Marchesa, long a mainstay of red-carpet events around the world, saw both collaborators and celebrities distance themselves in the wake of the Weinstein scandal.

Although this may have been a consideration in agreeing to a more generous financial settlement for Ms. Chapman, it is an issue that would have been ripe for a court’s consideration if the parties were in litigation.

Role of Children

Although prenuptial agreements address how money and property will be divided in the event of a divorce or death, they do not address how custody will be resolved.

Instead, custody is determined by what is in the “best interests of the child” at the time of a divorce. In a custody dispute, most everything is relevant and certainly each parent’s judgment is a central consideration in any custody determination.

Although it can be argued that allegations of sexual harassment and assault do not have a direct impact on a child, when the parent is a public figure, the impact is likely more pronounced.

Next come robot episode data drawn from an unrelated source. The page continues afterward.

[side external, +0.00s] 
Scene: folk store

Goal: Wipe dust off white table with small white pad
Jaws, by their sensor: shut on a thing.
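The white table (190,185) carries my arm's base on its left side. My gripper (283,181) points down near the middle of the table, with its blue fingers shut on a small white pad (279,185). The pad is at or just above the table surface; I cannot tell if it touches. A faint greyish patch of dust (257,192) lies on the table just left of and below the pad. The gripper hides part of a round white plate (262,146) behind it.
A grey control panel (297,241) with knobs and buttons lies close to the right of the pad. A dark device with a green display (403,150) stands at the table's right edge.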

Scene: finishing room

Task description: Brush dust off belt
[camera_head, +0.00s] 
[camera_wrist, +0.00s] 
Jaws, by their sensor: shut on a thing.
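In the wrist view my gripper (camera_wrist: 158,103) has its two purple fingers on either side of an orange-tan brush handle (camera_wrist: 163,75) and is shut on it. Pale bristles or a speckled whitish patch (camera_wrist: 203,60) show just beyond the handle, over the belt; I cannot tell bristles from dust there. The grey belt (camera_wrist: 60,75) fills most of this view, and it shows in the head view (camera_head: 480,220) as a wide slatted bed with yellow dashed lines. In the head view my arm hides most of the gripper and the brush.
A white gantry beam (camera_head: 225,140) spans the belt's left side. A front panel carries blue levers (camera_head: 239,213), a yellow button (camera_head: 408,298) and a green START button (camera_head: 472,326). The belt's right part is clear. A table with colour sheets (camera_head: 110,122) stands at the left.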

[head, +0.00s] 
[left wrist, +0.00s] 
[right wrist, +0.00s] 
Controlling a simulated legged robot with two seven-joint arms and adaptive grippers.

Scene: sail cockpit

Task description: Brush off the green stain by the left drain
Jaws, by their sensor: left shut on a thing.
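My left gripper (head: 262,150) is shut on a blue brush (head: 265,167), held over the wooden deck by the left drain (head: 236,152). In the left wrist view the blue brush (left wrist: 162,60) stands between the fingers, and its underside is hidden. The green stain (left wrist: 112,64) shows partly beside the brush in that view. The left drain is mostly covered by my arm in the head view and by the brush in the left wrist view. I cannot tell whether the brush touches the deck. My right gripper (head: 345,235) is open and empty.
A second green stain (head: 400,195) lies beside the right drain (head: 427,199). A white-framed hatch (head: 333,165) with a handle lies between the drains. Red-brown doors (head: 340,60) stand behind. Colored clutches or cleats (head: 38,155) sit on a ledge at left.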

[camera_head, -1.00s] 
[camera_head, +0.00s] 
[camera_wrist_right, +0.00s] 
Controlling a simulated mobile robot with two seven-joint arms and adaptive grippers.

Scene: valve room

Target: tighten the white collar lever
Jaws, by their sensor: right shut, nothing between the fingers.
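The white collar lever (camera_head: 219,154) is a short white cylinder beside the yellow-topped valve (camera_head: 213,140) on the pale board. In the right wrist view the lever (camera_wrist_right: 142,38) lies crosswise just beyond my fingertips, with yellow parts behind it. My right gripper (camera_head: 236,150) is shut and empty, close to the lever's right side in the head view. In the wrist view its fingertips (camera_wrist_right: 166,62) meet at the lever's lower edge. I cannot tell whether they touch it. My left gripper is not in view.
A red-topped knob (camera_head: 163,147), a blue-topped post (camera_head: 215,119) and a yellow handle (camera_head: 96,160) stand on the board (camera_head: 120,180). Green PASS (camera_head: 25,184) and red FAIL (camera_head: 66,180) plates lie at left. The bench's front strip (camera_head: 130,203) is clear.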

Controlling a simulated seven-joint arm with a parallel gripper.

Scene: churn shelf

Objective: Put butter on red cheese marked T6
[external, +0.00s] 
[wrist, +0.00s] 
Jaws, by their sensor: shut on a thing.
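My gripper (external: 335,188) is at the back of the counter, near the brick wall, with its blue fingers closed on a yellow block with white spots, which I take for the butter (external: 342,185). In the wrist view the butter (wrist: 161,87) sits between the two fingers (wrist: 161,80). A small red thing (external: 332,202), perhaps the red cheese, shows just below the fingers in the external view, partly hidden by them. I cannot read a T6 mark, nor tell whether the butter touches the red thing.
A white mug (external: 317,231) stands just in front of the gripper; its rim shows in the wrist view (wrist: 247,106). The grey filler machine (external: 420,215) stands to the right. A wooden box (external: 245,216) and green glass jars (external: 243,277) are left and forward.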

The shame and embarrassment that ensues from one parent’s public scandal, coupled with the likely emotional distress, would be factors for a court to consider when making a custody determination.

Conclusion

For women like Ms. Chapman and Ms. Lauer, whose sense of betrayal and disgust likely run deep, there is often little sense of justice that can be reclaimed in a divorce.

However, if they can walk away with a greater share of the marital assets, the financial security to provide for their children, and the ability to keep their children safe in their care and primary custody, then it is likely that they will have persevered in reclaiming some sense of justice for themselves.